Right to Farm is mentioned in the draft plan. But because Vermont is a Dillon Rule state, the state's right to farm law, which has been in place since 1981, is the final word on right to farm.
Underhill's zoning has a role in prohibiting non-farming uses, and permitting farming uses, but it already does that.
Monday, February 16, 2015
"Zoning generally overrules nuisance. For example: if a factory is operating in an industrial zone, neighbours in the neighbouring residential zone can't make a claim in nuisance. Jurisdictions without zoning laws essentially leave land use to be determined by the laws concerning nuisance."[wikipedia]
This is a problem because it is impossible to imagine all of the possible future uses of land, much less write prescriptive zoning rules that elegantly address the many conflicts that can arise. And it is terribly inefficient and usually ineffective to try to right the wrongs of harmful, nuisance, noxious uses.
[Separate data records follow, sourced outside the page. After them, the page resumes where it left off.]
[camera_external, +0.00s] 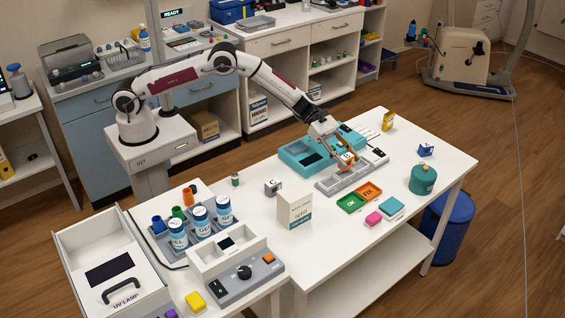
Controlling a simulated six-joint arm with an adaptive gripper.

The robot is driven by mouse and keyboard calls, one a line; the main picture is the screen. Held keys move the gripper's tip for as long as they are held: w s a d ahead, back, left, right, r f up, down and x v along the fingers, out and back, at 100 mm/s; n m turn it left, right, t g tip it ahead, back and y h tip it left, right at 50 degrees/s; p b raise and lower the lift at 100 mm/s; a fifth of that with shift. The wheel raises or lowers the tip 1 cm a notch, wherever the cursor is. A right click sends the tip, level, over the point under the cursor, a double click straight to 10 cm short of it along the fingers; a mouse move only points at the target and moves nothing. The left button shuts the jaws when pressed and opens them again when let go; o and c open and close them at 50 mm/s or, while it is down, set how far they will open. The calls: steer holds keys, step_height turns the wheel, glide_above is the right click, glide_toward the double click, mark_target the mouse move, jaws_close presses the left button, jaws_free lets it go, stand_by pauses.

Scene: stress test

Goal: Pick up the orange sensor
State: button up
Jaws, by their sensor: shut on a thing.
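My gripper (346,161) is at the far right end of my arm, low over the grey compartment tray (330,186) on the white table. It is shut on a small orange thing, which seems to be the orange sensor (349,156). The fingers cover part of it, and its outline is too small to make out. I cannot tell whether it is clear of the tray or touches it.
A teal case (292,160) stands just behind the tray. Green OK (351,203) and orange FIX (369,187) bins lie in front. A white box (294,210), grey C cube (272,187) and teal round container (423,179) stand nearby.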

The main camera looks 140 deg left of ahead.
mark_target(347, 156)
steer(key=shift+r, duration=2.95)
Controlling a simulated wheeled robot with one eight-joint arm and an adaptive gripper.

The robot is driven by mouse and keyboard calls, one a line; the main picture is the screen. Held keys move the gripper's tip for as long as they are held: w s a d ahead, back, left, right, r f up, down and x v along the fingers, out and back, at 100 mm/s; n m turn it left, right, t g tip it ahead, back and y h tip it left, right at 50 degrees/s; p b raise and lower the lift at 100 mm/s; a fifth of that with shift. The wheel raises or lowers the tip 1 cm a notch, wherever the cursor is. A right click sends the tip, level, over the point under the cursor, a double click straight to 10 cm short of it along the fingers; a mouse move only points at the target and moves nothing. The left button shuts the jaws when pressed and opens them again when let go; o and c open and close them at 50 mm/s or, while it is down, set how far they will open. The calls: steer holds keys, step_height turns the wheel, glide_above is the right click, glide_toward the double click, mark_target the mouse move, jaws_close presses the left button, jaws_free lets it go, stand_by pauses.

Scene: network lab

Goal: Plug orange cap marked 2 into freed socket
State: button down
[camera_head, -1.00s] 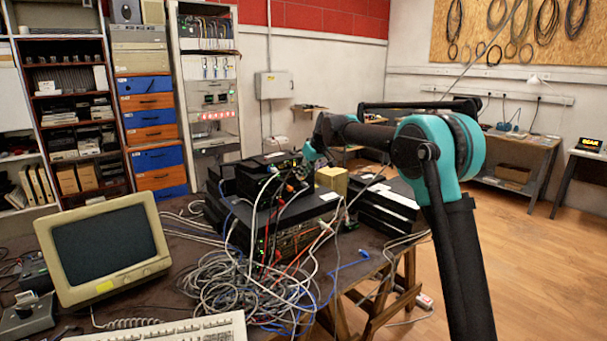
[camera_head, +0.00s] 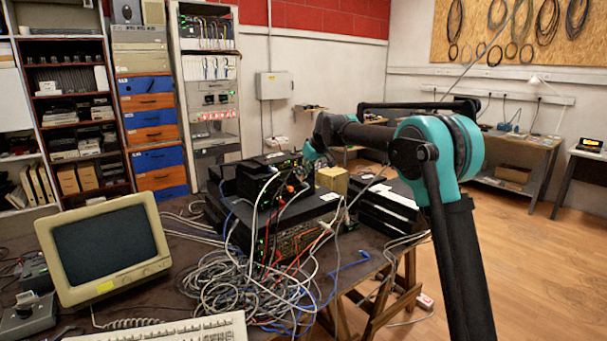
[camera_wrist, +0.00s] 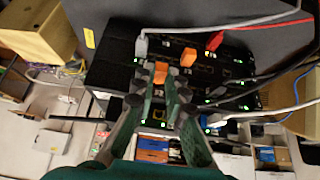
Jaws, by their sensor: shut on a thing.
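My gripper (camera_wrist: 160,76) is shut on an orange cap (camera_wrist: 161,73), which sits between the fingertips in the wrist view, close to the port face of a black network device (camera_wrist: 120,73). Whether the cap touches the face or sits in a socket, I cannot tell. A second orange piece (camera_wrist: 188,57) is on the face just right of the held cap. No number is legible on either. Several dark sockets show on the face; the fingers hide part of it. In the head view the arm reaches over the device stack (camera_head: 300,207), and the fingertips are too small to make out.
A grey plug (camera_wrist: 140,46) and a red plug (camera_wrist: 215,41) with cables sit along one edge of the face. Black and white cables cross its right side.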

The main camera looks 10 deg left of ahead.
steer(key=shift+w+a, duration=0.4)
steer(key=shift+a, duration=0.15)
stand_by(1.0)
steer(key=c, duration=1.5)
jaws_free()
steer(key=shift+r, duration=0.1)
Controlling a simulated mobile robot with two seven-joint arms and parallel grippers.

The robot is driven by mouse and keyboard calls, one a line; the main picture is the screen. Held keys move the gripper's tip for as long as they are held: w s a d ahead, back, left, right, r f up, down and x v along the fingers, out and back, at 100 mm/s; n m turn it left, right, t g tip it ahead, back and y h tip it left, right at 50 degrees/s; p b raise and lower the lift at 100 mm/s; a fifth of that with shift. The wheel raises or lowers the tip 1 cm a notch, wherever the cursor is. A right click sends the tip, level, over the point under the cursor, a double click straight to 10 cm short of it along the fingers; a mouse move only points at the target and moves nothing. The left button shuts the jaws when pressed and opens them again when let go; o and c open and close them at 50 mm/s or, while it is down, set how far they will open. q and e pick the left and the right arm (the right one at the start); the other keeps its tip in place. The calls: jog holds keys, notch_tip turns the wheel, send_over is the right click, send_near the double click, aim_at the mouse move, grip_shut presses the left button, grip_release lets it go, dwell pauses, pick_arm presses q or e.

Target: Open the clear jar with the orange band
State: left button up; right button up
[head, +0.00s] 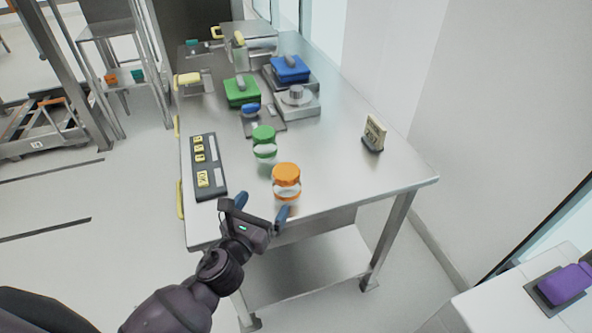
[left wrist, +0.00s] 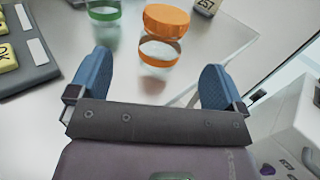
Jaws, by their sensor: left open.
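The clear jar with the orange band (head: 287,189) stands upright on the metal table near its front edge, with an orange lid (head: 286,172) on top. In the left wrist view the jar (left wrist: 157,76) and its orange lid (left wrist: 166,20) show just beyond the fingertips. My left gripper (head: 263,204) is open and empty, in front of the jar at the table's front edge. Its two blue fingers (left wrist: 152,82) are spread wide, with the jar ahead between them and apart from them. My right gripper is not in view.
A clear jar with a green lid (head: 264,143) stands close behind the orange one. A dark panel with yellow labels (head: 208,166) lies to the left, and a small timer-like block (head: 374,133) stands at the right. Scales and coloured boxes fill the back. The table's right front (head: 350,185) is clear.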

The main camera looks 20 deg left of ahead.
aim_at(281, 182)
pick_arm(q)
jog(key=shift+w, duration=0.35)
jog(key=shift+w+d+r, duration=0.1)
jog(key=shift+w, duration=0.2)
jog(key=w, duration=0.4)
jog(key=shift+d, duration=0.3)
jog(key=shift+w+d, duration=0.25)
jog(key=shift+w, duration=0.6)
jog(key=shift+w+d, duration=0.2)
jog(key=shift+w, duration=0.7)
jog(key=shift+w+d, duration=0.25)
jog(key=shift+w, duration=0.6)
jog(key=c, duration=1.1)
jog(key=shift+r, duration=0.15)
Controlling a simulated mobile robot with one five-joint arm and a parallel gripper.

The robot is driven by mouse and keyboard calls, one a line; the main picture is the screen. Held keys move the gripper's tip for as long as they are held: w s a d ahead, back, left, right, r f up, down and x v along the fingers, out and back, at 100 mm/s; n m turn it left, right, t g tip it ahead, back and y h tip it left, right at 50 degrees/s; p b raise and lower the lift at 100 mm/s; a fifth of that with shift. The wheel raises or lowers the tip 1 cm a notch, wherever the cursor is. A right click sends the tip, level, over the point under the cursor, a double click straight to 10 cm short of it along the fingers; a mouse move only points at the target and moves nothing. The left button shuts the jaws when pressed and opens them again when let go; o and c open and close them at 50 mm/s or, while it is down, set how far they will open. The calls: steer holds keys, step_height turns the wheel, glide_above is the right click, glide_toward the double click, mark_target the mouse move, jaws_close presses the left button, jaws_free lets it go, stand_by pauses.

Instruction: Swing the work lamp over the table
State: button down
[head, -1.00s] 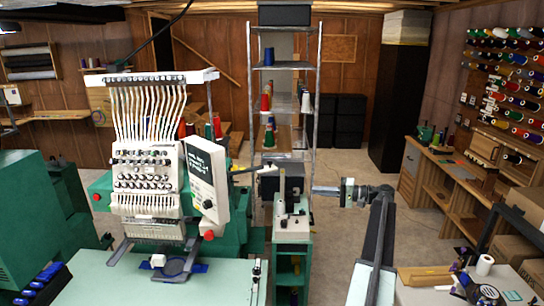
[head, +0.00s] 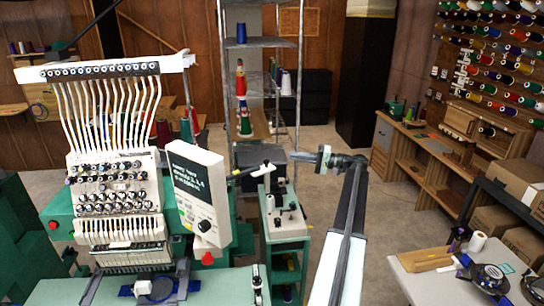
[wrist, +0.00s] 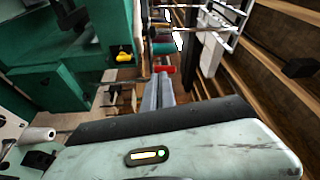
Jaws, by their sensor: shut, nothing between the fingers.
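A thin dark arm with a white end (head: 264,168), probably the work lamp, sticks out to the right beside the embroidery machine's control panel in the head view. I cannot make it out in the wrist view. The pale green table (head: 225,290) lies at the bottom left, under the embroidery machine. My gripper (head: 297,155) is shut and empty, pointing left at about the height of the white end. A small gap shows between them in the picture; the depth is unclear. In the wrist view my gripper's fingers (wrist: 158,82) are together.
The embroidery machine (head: 115,190) with its control panel (head: 197,195) fills the left. A green cart (head: 286,225) stands below my gripper, with a metal shelf (head: 262,85) behind. A bench (head: 430,165) and boxes (head: 525,190) line the right. Open floor lies between cart and bench.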

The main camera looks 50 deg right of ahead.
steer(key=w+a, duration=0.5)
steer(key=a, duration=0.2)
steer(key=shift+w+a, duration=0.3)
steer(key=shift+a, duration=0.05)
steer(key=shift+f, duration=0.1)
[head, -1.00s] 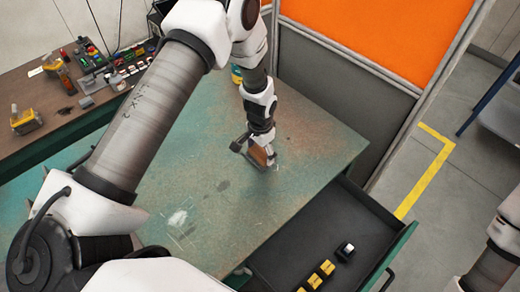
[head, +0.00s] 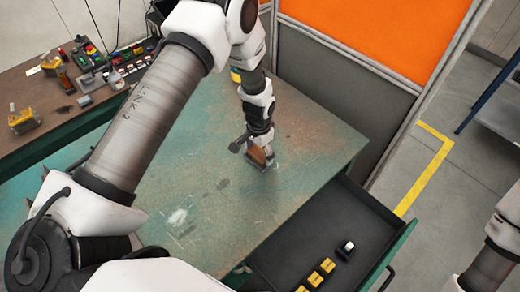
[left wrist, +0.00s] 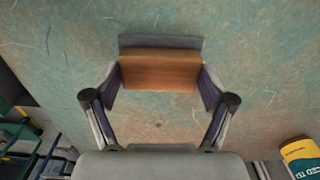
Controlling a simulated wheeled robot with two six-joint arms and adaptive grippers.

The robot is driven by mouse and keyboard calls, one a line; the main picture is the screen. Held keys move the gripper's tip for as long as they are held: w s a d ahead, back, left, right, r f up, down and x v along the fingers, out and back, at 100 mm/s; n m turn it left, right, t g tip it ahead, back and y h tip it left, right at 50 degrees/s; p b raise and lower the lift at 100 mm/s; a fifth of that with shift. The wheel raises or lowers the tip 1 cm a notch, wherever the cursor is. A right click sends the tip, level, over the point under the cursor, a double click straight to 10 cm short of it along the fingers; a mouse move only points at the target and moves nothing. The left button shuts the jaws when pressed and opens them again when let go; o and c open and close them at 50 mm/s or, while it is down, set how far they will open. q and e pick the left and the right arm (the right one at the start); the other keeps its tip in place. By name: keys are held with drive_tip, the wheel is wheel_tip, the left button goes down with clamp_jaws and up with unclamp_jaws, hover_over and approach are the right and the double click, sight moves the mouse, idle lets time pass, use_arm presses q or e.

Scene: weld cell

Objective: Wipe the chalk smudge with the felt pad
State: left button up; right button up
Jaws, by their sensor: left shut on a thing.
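The felt pad (left wrist: 160,70), a brown wooden block with a grey felt strip along one side, is held between the two fingers of my left gripper (left wrist: 158,88) in the left wrist view. In the head view the pad (head: 257,154) and my left gripper (head: 260,158) are low over the far right part of the green worktable (head: 300,190). I cannot tell whether the felt touches the tabletop. The chalk smudge (head: 178,217) is a whitish patch on the table's near left part, apart from the pad. My right gripper is out of view.
An open drawer (head: 373,215) on the table's right holds several yellow and black pieces. A side bench (head: 35,150) at the left carries tools and bottles. A grey and orange partition (head: 325,95) stands behind the table. The tabletop between pad and smudge is mostly clear.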

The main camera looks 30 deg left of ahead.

Underhill had for a long time a very good solution: no-growth policy befitting an exurban fringe town, stable zones with stable densities, limited permissible uses, broad conditional use review. This allowed for the flexibility of nuisance law with the anticipation of zoning. Yes, the regulators and townspeople need to be vigilant. But, in a no-growth town like Underhill, it is not a burden and works well by allowing gradual, ad hoc use conversions and straightforward, conditional control of noxious uses.